* Begin Entries shown *
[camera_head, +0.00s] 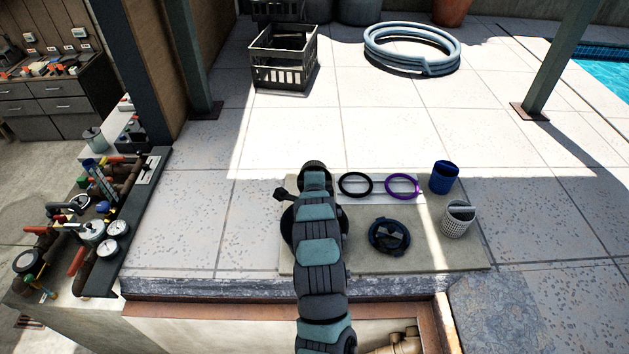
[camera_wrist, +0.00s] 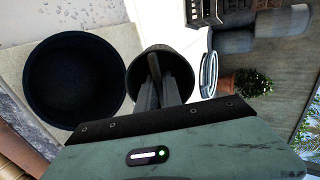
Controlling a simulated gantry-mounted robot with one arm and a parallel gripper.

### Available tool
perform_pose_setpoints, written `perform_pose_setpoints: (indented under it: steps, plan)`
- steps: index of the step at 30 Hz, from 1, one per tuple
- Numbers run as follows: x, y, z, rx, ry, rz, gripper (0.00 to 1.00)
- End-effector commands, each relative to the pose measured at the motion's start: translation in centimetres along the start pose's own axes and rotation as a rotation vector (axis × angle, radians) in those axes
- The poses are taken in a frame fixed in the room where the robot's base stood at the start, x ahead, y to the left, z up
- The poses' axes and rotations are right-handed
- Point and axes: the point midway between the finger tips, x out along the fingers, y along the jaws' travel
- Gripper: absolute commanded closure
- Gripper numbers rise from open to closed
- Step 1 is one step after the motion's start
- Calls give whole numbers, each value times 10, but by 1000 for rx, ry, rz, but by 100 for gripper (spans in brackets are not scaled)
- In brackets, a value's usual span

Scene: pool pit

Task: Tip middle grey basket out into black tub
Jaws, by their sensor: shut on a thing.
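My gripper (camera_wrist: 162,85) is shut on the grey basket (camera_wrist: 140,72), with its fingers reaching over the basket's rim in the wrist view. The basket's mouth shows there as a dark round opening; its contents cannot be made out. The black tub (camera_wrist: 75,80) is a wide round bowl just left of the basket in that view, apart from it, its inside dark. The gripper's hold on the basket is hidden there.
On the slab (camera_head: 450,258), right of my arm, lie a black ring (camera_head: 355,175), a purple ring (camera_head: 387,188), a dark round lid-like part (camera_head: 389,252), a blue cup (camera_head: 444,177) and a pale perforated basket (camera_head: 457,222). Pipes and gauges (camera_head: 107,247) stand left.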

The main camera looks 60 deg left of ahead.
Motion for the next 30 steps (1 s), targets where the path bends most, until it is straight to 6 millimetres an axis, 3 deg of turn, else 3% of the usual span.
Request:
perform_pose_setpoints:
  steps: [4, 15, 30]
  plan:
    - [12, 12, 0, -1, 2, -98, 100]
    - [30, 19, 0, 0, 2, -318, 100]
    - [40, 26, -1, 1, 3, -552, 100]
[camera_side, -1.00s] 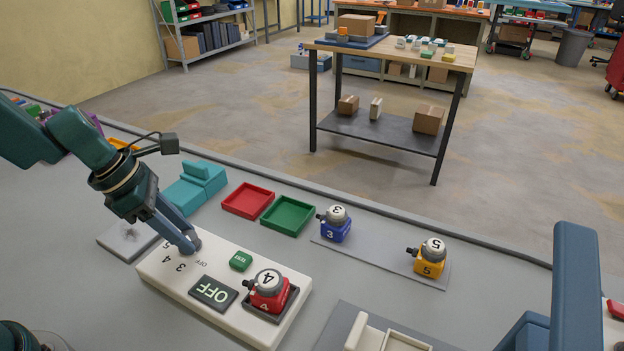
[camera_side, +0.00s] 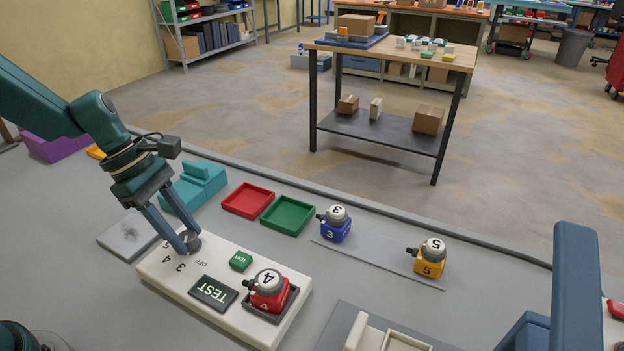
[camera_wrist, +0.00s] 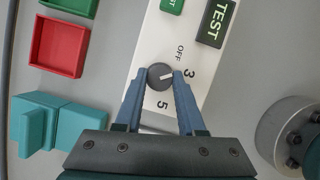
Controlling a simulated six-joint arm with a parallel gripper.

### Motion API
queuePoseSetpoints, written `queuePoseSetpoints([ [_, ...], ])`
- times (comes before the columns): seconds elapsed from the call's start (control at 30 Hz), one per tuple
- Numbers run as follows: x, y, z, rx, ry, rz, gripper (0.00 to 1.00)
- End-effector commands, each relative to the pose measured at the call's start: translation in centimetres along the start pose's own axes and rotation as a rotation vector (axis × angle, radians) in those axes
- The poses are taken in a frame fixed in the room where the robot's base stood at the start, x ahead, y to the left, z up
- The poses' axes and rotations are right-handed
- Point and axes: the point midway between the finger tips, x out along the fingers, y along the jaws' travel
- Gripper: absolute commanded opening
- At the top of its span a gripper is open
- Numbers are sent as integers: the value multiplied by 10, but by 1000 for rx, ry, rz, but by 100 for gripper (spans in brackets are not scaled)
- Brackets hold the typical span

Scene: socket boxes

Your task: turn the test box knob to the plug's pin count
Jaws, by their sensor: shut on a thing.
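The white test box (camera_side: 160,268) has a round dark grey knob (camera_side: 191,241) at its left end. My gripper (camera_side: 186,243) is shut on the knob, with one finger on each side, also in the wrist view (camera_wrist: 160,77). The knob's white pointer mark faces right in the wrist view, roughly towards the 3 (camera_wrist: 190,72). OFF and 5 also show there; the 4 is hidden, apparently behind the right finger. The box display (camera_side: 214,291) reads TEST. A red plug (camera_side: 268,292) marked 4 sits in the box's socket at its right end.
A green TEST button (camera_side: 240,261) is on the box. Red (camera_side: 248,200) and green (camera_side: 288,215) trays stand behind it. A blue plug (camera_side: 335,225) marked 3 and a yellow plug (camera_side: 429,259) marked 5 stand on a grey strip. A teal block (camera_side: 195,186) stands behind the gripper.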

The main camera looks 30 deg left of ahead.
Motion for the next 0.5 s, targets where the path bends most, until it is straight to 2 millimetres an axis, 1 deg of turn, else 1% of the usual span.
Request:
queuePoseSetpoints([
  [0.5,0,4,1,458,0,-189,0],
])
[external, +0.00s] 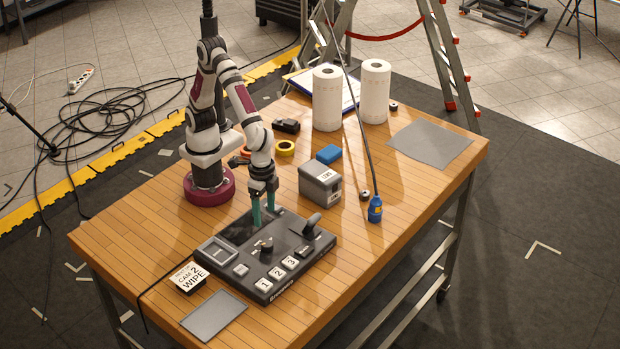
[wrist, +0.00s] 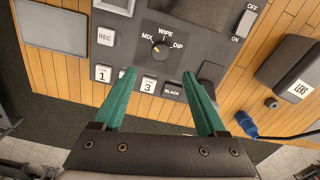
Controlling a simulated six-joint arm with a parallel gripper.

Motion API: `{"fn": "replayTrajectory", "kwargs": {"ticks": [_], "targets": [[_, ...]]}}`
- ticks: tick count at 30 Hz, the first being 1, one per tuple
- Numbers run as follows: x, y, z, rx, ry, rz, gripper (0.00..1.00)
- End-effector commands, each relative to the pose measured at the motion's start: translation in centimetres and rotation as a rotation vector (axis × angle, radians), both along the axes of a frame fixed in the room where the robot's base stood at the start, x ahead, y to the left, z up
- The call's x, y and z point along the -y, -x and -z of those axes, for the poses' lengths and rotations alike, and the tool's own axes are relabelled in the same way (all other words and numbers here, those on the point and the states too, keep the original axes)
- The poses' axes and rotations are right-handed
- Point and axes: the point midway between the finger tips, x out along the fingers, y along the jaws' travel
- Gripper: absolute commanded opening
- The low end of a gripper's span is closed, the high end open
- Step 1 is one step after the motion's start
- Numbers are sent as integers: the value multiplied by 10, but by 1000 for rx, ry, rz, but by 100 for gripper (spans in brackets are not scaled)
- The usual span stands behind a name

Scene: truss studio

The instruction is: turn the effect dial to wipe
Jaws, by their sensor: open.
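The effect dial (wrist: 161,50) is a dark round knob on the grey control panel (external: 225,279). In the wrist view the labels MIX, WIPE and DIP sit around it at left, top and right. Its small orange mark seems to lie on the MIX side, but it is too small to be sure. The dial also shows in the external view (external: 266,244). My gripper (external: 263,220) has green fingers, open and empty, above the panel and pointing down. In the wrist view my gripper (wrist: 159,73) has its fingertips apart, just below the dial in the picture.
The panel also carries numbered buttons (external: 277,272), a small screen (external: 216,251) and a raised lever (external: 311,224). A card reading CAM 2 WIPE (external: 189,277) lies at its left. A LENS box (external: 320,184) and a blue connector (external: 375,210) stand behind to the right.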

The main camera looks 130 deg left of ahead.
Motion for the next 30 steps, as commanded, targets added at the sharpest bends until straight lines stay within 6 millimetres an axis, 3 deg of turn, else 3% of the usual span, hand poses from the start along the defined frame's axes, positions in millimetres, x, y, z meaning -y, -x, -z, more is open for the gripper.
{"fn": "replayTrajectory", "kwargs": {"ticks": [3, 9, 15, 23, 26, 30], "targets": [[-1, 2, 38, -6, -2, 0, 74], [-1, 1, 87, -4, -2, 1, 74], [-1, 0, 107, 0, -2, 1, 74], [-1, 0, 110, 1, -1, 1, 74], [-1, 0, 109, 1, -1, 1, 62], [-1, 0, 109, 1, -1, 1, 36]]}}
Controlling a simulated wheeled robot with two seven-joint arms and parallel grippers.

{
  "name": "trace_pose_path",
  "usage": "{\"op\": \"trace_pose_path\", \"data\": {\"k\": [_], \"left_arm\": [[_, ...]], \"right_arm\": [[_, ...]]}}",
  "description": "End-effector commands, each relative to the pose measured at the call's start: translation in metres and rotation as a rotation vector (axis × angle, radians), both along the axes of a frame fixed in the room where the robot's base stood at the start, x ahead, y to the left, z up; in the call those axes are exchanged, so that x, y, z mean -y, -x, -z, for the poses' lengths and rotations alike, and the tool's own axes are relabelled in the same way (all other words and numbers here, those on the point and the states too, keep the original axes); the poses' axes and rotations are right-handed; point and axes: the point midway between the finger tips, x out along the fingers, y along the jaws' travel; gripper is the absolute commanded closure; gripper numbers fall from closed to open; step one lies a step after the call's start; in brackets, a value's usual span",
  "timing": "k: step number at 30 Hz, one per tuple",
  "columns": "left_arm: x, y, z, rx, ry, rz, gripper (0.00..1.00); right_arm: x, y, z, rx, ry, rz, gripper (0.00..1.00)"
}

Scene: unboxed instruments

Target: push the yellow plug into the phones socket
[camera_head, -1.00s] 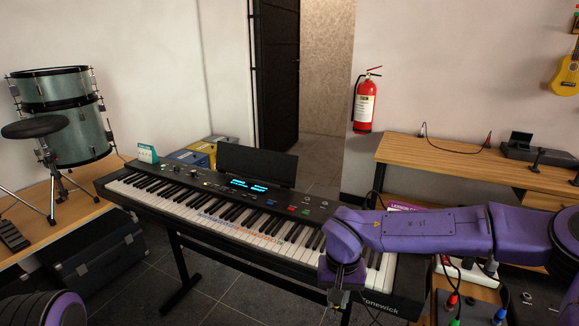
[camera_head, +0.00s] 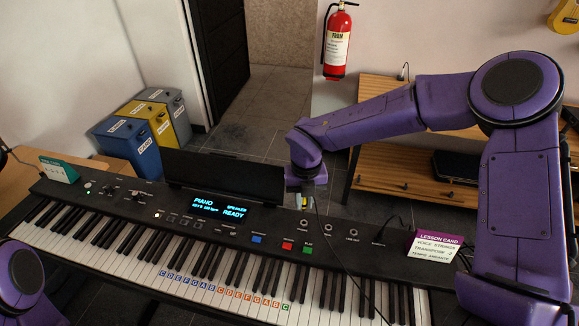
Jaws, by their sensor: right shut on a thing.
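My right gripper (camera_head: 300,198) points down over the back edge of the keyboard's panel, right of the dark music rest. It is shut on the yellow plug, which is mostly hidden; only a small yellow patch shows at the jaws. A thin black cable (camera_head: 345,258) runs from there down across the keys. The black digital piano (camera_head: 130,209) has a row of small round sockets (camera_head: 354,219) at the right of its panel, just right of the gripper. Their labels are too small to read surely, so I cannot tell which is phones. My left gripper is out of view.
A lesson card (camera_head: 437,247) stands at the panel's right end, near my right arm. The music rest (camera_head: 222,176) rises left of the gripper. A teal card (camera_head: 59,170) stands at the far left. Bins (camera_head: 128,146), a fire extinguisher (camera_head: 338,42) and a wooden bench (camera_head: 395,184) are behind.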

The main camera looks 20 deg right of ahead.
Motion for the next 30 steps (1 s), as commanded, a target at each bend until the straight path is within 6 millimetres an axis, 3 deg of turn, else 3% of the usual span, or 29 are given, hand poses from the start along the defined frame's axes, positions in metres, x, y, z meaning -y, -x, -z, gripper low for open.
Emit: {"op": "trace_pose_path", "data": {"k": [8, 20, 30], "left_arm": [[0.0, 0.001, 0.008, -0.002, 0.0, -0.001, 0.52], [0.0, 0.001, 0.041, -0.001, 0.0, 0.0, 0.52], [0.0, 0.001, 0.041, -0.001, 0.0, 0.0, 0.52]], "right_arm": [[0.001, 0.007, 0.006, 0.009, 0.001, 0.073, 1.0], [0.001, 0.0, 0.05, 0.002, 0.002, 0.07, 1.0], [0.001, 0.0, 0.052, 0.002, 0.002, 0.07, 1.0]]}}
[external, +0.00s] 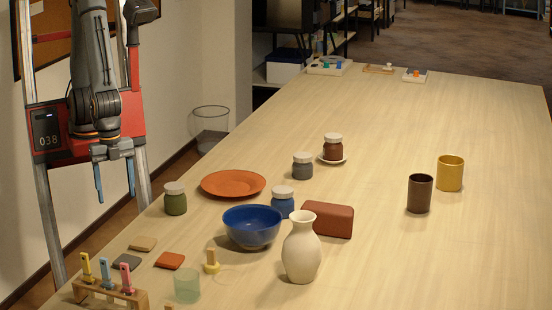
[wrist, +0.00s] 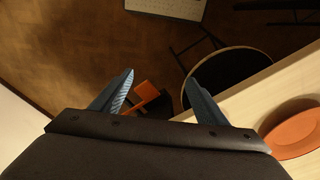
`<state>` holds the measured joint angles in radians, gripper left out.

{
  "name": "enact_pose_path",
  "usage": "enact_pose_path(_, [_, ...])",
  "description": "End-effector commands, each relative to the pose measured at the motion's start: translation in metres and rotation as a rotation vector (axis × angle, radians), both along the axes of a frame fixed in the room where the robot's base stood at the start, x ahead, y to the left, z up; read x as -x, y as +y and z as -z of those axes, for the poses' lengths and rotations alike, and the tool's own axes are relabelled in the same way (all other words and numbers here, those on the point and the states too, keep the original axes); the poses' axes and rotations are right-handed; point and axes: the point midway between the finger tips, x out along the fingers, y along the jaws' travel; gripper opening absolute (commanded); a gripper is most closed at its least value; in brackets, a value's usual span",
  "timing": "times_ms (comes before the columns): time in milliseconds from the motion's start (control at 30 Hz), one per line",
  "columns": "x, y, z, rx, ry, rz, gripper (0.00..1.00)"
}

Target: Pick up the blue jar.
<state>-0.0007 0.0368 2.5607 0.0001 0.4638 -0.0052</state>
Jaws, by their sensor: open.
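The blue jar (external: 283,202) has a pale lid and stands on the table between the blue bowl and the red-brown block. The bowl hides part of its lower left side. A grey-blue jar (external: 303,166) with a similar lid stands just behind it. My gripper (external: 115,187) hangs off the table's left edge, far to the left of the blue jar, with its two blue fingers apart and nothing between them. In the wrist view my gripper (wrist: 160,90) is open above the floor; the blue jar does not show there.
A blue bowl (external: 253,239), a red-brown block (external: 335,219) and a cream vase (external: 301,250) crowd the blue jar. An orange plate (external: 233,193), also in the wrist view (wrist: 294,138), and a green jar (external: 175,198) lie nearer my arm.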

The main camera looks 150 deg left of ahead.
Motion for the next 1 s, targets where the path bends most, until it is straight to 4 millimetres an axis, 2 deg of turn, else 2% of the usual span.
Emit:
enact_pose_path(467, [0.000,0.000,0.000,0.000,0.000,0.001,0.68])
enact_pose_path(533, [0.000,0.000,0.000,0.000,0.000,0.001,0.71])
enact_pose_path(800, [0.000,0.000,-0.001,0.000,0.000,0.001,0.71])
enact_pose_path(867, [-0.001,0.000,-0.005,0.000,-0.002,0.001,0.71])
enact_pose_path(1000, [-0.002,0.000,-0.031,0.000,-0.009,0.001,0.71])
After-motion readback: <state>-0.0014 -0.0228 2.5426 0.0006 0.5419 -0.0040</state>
* End Entries shown *
State how many lines of the records above contain the word "looks", giving only that number.

5